Annealed Langevin Dynamics Sampling is a stochastic sampling method that incorporates temperature annealing. It enhances the system's ability to explore the target space, balancing between exploration (searching globally) and exploitation (refining locally).

2. Core Principles¶

Annealing : Introduces a temperature schedule $T(t)$, which controls the degree of randomness (higher temperatures lead to larger noise, encouraging exploration; lower temperatures reduce noise for refined optimization).
Stationary Distribution : Gradually transitions the sampling distribution towards the target distribution $p(x) \propto e^{-U(x)}$ by reducing the temperature.

3. Mathematical Formulation and Derivation¶

The dynamic form of Annealed Langevin Dynamics is:

\[ dx_t = -\nabla U(x_t) dt + \sqrt{2 T(t)} dW_t, \]

where:

$T(t)$: Temperature schedule (e.g., exponential decay $T(t) = T_0 e^{-\beta t}$, or other schedules like polynomial decay $T_k = T_0 / (1 + k)$).
Noise term: $\sqrt{2 T(t)} dW_t$ ensures randomness at each step.

The discrete iteration formula becomes:

\[ x_{k+1} = x_k - \epsilon \nabla U(x_k) + \sqrt{2 \epsilon T_k} \xi_k, \quad \xi_k \sim \mathcal{N}(0, I), \]

where $\epsilon$ is the step size, and $\xi_k$ is Gaussian noise.

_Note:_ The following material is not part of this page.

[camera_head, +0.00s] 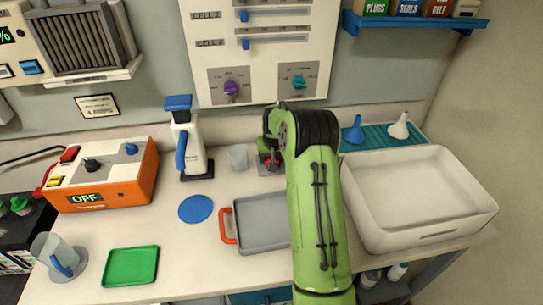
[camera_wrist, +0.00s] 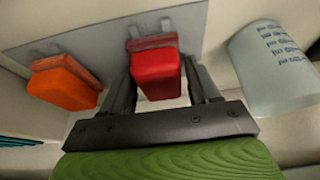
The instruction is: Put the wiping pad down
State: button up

4. Temperature Scheduling Design¶

Exponential Decay : $T_k = T_0 \cdot \gamma^k$, where $0 < \gamma < 1$.
Polynomial Decay : $T_k = T_0 / (1 + k)^\alpha$, where $\alpha > 0$.
Adaptive Scheduling : Adjust $T_k$ based on the sampling performance (e.g., adaptively reduce noise if the acceptance rate decreases).

Key parameters:

Initial Temperature $T_0$ : Chosen high enough to explore the search space widely.
Final Temperature : Chosen low enough to focus on the target distribution.
Step Size $\epsilon$ : Adjusted to balance accuracy and computational cost.

5. Theoretical Analysis¶

In the presence of temperature $T$, the stationary distribution of Langevin Dynamics becomes:

\[ p_T(x) \propto e^{-U(x)/T}. \]

As $T \to 0$, the distribution transitions to $p(x) \propto e^{-U(x)}$ (i.e., the target distribution).

Convergence Analysis :

Exploration : High temperatures help explore distant regions of the space.
Exploitation : Gradual cooling refines the search towards the target distribution.

6. Applications¶

Generative Models : Used in training and optimization tasks for high-dimensional data.
Non-Convex Optimization : Combines annealing and dynamics for escaping local minima.

7. Practical Steps¶

Initialization :
Set the initial temperature $T_0$, annealing schedule, step size $\epsilon$, and random initialization of $x_0$.
Iteration :
Compute $\nabla U(x_k)$.
Update $T_k$ based on the annealing schedule.
Perform the update:

\[ x_{k+1} = x_k - \epsilon \nabla U(x_k) + \sqrt{2 \epsilon T_k} \xi_k. \]

Convergence :
Stop when the temperature reaches a specified threshold or convergence criteria are met.

Python Code Example :

import numpy as np

def annealed_langevin(grad_U, x0, T0, epsilon, n_steps, schedule='exponential', gamma=0.99):
    x = x0.copy()
    samples = [x0]
    T = T0
    for k in range(n_steps):
        if schedule == 'exponential':
            T = T0 * gamma ** k
        elif schedule == 'polynomial':
            T = T0 / (1 + k)
        noise = np.random.randn(x.shape) * np.sqrt(2 * epsilon * T)
        x = x - epsilon * grad_U(x) + noise
        samples.append(x)
    return np.array(samples)

8. Comparison with Other Methods¶

Method	Annealing Strategy	Noise Term	Suitable Scenarios
Standard Langevin Dynamics	None	Yes	Single-mode stationary distributions
Annealed Langevin Dynamics	Yes	Yes	Multi-modal distributions, generative models
Simulated Annealing	Yes	No	Combinatorial optimization, discrete space
Hamiltonian Monte Carlo (HMC)	None	No	High-dimensional, parametric distributions

9. Advanced Extensions¶

SGLD with Annealing : Combines stochastic gradient Langevin dynamics with annealing for large-scale datasets.
Adaptive Annealing : Dynamically adjusts the annealing schedule based on feedback (e.g., acceptance rate, energy variance).

10. Key Considerations¶

Temperature Schedule : Improper schedules (e.g., too rapid cooling) may lead to poor convergence.
Step Size Selection : Balances convergence speed with numerical stability.